### Exercise details
Transcribe all of the material exactly. Any picture in it should be left out.

* Start *

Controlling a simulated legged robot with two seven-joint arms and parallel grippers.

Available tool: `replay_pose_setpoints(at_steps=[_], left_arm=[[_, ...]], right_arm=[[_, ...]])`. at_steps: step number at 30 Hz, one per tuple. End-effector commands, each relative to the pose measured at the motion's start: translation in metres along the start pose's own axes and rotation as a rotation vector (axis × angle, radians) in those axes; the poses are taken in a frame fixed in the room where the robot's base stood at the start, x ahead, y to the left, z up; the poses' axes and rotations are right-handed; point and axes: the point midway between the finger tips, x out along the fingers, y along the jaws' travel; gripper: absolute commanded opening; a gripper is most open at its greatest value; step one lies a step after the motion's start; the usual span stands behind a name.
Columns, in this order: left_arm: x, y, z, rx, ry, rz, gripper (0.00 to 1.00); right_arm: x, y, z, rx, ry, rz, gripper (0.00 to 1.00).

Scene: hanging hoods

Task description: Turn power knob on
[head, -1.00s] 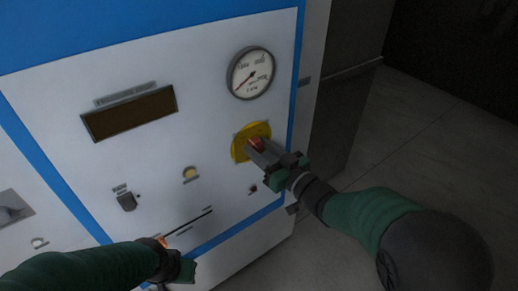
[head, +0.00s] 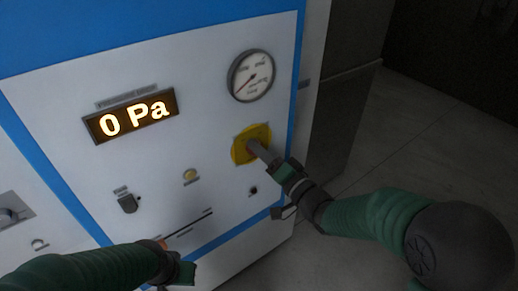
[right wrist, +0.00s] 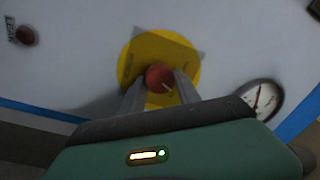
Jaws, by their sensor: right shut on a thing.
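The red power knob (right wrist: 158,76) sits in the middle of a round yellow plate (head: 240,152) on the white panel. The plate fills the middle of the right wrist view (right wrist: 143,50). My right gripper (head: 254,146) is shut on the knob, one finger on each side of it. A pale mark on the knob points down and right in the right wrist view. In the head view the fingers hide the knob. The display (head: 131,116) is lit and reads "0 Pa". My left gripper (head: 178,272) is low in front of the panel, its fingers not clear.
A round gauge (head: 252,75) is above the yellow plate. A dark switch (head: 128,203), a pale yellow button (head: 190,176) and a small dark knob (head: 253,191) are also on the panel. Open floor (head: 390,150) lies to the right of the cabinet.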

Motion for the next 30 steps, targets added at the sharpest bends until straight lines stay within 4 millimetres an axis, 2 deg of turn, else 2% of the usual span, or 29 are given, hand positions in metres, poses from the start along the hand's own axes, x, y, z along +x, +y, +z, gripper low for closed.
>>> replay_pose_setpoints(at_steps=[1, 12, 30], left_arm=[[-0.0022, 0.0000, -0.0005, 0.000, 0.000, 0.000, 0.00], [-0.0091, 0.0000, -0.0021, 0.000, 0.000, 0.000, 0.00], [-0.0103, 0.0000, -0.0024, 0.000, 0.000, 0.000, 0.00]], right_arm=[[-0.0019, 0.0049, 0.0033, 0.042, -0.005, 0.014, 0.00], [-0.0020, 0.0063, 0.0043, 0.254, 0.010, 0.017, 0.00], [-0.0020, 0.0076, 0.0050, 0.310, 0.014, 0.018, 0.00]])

* End *

### Answer to the problem
Controlling a simulated legged robot with two seven-joint arms and parallel grippers.

Available tool: `replay_pose_setpoints(at_steps=[_], left_arm=[[_, ...]], right_arm=[[_, ...]])`. at_steps: step number at 30 Hz, one per tuple. End-effector commands, each relative to the pose measured at the motion's start: translation in metres along the start pose's own axes and rotation as a rotation vector (axis × angle, radians) in those axes; the poses are taken in a frame fixed in the room where the robot's base stood at the start, x ahead, y to the left, z up; the poses' axes and rotations are right-handed; point and axes: the point midway between the finger tips, x out along the fingers, y along the jaws' travel; gripper: absolute commanded opening; a gripper is most open at its greatest value; step one lies a step after the motion's start; the usual span stands behind a name.
Columns, in this order: left_arm: x, y, z, rx, ry, rz, gripper (0.00 to 1.00); right_arm: x, y, z, rx, ry, rz, gripper (0.00 to 1.00).

Scene: hanging hoods

Task description: Turn power knob on
[head, -1.00s] 
[head, +0.00s] 
[right wrist, +0.00s] 
Jaws, by their sensor: right shut on a thing.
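The red power knob (right wrist: 158,76) sits in the middle of a round yellow plate (head: 240,152) on the white panel. The plate fills the middle of the right wrist view (right wrist: 143,50). My right gripper (head: 254,146) is shut on the knob, one finger on each side of it. A pale mark on the knob points down and right in the right wrist view. In the head view the fingers hide the knob. The display (head: 131,116) is lit and reads "0 Pa". My left gripper (head: 178,272) is low in front of the panel, its fingers not clear.
A round gauge (head: 252,75) is above the yellow plate. A dark switch (head: 128,203), a pale yellow button (head: 190,176) and a small dark knob (head: 253,191) are also on the panel. Open floor (head: 390,150) lies to the right of the cabinet.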

Motion for the next 30 steps, targets added at the sharpest bends until straight lines stay within 4 millimetres an axis, 2 deg of turn, else 2% of the usual span, or 29 are given, hand positions in metres, poses from the start along the hand's own axes, x, y, z along +x, +y, +z, gripper low for closed.
>>> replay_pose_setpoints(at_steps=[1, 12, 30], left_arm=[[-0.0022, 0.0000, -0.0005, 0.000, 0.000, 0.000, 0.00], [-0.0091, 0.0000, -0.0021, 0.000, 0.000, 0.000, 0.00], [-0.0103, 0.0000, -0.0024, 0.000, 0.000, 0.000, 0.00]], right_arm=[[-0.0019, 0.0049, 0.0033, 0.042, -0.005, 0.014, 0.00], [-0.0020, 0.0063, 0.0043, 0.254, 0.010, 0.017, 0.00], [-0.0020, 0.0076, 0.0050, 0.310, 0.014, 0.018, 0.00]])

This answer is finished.